Dataset section:
———
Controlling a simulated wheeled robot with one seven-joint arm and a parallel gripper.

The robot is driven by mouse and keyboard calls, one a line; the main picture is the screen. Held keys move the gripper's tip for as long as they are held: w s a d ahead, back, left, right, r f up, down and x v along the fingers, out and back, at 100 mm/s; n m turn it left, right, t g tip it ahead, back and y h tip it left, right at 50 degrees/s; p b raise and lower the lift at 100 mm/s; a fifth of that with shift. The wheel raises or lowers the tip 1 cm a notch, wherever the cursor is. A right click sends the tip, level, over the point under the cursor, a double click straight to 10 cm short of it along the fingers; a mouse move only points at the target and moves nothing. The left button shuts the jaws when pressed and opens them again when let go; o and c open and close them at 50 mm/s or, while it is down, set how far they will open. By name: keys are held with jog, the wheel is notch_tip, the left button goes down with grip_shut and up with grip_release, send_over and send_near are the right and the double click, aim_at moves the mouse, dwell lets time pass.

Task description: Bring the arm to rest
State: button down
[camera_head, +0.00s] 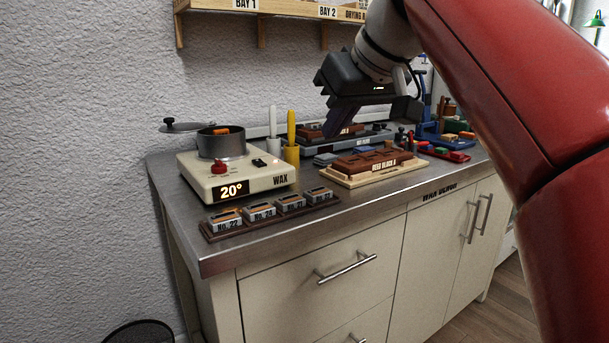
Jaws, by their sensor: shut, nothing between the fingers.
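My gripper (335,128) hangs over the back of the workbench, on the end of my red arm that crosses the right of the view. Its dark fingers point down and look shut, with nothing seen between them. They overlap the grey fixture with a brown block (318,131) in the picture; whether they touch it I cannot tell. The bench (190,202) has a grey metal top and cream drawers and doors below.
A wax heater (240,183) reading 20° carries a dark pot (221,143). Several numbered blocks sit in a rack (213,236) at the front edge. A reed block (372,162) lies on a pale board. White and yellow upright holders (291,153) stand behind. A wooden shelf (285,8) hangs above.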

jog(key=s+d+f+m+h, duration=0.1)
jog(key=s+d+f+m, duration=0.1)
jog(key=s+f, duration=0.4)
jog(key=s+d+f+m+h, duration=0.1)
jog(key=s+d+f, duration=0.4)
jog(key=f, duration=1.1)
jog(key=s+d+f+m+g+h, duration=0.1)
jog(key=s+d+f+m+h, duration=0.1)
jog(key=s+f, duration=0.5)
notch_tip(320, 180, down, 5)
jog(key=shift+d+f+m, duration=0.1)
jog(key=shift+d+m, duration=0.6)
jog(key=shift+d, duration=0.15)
———
Required work: Return to the listing above and set it down exactly, leaving out its pictures.

Solution below:
Controlling a simulated wheeled robot with one seven-joint arm and a parallel gripper.

The robot is driven by mouse and keyboard calls, one a line; the main picture is the screen. Held keys move the gripper's tip for as long as they are held: w s a d ahead, back, left, right, r f up, down and x v along the fingers, out and back, at 100 mm/s; n m turn it left, right, t g tip it ahead, back and y h tip it left, right at 50 degrees/s; p b raise and lower the lift at 100 mm/s; a fifth of that with shift. The wheel raises or lowers the tip 1 cm a notch, wherever the cursor is. A right click sends the tip, level, over the point under the cursor, a double click straight to 10 cm short of it along the fingers; a mouse move only points at the target and moves nothing. The left button shuts the jaws when pressed and opens them again when let go; o and c open and close them at 50 mm/s or, while it is down, set how far they will open. By name: keys are held with jog, the wheel is notch_tip, the left button goes down with grip_shut and up with grip_release, send_over and send_near are the right and the double click, aim_at moves the mouse, dwell lets time pass.

Task description: Bring the arm to rest
State: button down
[camera_head, +0.00s] 
Jaws, by their sensor: shut, nothing between the fingers.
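My gripper (335,128) hangs over the back of the workbench, on the end of my red arm that crosses the right of the view. Its dark fingers point down and look shut, with nothing seen between them. They overlap the grey fixture with a brown block (318,131) in the picture; whether they touch it I cannot tell. The bench (190,202) has a grey metal top and cream drawers and doors below.
A wax heater (240,183) reading 20° carries a dark pot (221,143). Several numbered blocks sit in a rack (213,236) at the front edge. A reed block (372,162) lies on a pale board. White and yellow upright holders (291,153) stand behind. A wooden shelf (285,8) hangs above.

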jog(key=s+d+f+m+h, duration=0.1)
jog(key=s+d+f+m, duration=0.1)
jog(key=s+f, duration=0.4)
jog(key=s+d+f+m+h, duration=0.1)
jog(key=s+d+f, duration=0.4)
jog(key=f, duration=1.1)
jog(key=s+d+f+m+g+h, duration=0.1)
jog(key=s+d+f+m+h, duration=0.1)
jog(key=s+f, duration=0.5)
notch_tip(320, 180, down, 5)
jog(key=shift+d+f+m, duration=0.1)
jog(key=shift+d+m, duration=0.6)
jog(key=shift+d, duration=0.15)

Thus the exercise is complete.